Tarun Reflex

September 21, 2008

How not to go soft on terror | Meghnad Desai

India is weak on fighting terror. That much has been obvious, not just during the week or the month, but for 10 years and more. The reason for this is neither the nature of the legislation—POTA or not—nor the administrative set-up, nor yet the personnel, though having had two incompetent Home Ministers, Advani and now Patil, cannot have helped.

India cannot fight Terror because it does not know what is under attack and what needs defending. Terrorists attack the fundamentals of a nation, but the leaders are disagreed on what the nation is. Like the blind men and the elephant, each side takes one piece and ignores the rest. Partisan bitterness about SIMI or the Bajrang Dal is really about who is an Indian who needs the protection of the State.

For the Secular Fundamentalist, Muslims can do no wrong and any crime that implicates any Muslim has to be due to the bias on the part of the security services. Thus the two Yadavs and Paswan oppose any ban on SIMI. When a terror attack happens, the media throttle their voices rather than say ‘Muslims’. It is always ‘the minority’, as if India has only one. This is the guilt complex dating back to the Partition, which the  Congress signed up to, and has been in denial about it since. So Muslims get patronised and neglected at the same time. The Sachar Report indicts 60 years of maltreatment of Muslims by secular governments and non-secular ones. Rather than do anything about the needs of Muslims, all we get is iftar parties.

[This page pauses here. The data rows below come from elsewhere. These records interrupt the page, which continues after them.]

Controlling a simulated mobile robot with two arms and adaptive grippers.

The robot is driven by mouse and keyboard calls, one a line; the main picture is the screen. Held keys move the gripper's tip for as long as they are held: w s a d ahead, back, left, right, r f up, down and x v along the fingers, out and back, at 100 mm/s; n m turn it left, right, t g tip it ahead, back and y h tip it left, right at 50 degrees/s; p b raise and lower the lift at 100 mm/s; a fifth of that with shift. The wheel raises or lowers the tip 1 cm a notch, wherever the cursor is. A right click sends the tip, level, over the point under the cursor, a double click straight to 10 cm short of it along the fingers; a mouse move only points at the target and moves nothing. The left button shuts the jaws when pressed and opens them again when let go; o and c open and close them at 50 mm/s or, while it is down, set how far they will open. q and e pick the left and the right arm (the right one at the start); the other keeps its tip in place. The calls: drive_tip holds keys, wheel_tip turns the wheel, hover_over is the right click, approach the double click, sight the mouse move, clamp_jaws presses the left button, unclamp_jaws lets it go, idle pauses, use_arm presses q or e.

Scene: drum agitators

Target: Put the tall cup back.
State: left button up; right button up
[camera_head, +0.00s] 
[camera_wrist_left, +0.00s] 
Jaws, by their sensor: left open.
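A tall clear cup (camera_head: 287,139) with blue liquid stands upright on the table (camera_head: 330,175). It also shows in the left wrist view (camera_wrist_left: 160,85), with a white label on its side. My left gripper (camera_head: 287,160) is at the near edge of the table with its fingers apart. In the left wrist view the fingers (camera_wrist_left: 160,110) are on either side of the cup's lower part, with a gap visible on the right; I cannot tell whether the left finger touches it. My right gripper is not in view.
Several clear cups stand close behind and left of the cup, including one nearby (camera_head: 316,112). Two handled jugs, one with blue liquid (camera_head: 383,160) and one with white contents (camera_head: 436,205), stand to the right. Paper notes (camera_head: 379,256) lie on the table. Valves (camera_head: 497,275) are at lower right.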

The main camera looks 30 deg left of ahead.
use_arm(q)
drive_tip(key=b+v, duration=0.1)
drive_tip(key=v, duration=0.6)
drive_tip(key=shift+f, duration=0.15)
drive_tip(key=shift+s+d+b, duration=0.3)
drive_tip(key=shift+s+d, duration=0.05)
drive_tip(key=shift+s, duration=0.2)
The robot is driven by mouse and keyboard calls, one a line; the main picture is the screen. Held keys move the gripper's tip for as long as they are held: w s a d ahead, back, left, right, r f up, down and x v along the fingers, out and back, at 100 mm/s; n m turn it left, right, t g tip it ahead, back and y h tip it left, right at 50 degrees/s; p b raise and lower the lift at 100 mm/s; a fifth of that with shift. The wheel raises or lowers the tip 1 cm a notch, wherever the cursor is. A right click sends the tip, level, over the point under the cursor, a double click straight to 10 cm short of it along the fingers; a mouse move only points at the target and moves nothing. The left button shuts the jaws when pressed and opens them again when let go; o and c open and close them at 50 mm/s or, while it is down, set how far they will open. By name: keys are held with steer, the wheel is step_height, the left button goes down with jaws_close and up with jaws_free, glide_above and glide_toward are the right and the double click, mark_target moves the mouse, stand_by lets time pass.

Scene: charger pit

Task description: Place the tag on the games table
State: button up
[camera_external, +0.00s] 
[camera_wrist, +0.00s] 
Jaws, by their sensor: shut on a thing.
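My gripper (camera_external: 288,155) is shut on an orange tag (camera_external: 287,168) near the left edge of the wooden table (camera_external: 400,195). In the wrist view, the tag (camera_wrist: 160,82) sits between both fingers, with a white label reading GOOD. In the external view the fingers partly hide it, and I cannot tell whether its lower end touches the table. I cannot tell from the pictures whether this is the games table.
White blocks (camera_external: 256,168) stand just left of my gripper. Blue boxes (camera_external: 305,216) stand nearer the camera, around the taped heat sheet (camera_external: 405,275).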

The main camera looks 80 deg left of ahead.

A first step towards an effective anti-terror policy is to admit that while not all Muslims are terrorists, some are and they have to be treated as criminals by all parties, secular or not.

The Sanatanist Fundamentalist is in denial about the right of non-Hindus to be equal citizens of India. The much-paraded Hindu tolerance means, for them, the elimination of all non-Hindu citizens. The BJP lacks the courage to denounce and disown its parivar. The shameful haste with which the new BJP government in Karnataka unleashed ethnic cleansing on Christians is a scandal with not a murmur of protest from the lauh purush. There would be a ban on the Bajrang Dal if the BJP were a truly national party.

A second step towards an effective anti-terror policy is for the BJP to say openly that Hindus have to live with all other minorities on the basis of equality and legality and mean it.

But there is also the Class Fundamentalist. The Naxalite attacks on many districts of India are being dealt with in a weak fashion because the Left within the Congress and outside, which overlaps a lot with the secular fundamentalists, believes that the Naxal attack is justified—something about semi-feudal/semi-bourgeois, imperialist India which they want overthrown. They wish bourgeois democracy were not there so they could have a utopia. Thus the Left will not denounce Naxal violence with half the passion they denounce 123 with.

A third step towards an effective anti-terror policy is for the Left to say openly that it is against all extra-judicial killing and guerrilla warfare regardless of the colour of the gangsters’ flag.

India needs to affirm the Rule of Law without fear or favour to any minority or majority. It needs to deal with the crimes of terrorists, whether Islamist, Sanatanist or Maoist. Criminals have to be brought to book without regard to religion, region, gender or age. India needs an all-party consensus on what is being defended against terrorist attack.

But there also needs to be a keen awareness to rights, yes, even of terrorists. There is too much presumption of guilt in police statements and media harangues. As much as one side refuses to attribute guilt to a Muslim or a Hindu, the other side rushes to cast the first stone. India allows drugging of suspects—narco-testing—violating fundamental rights. Even after 40 years of terrorism, if Britain can have human rights awareness in Parliament and outside, India can and should have it too.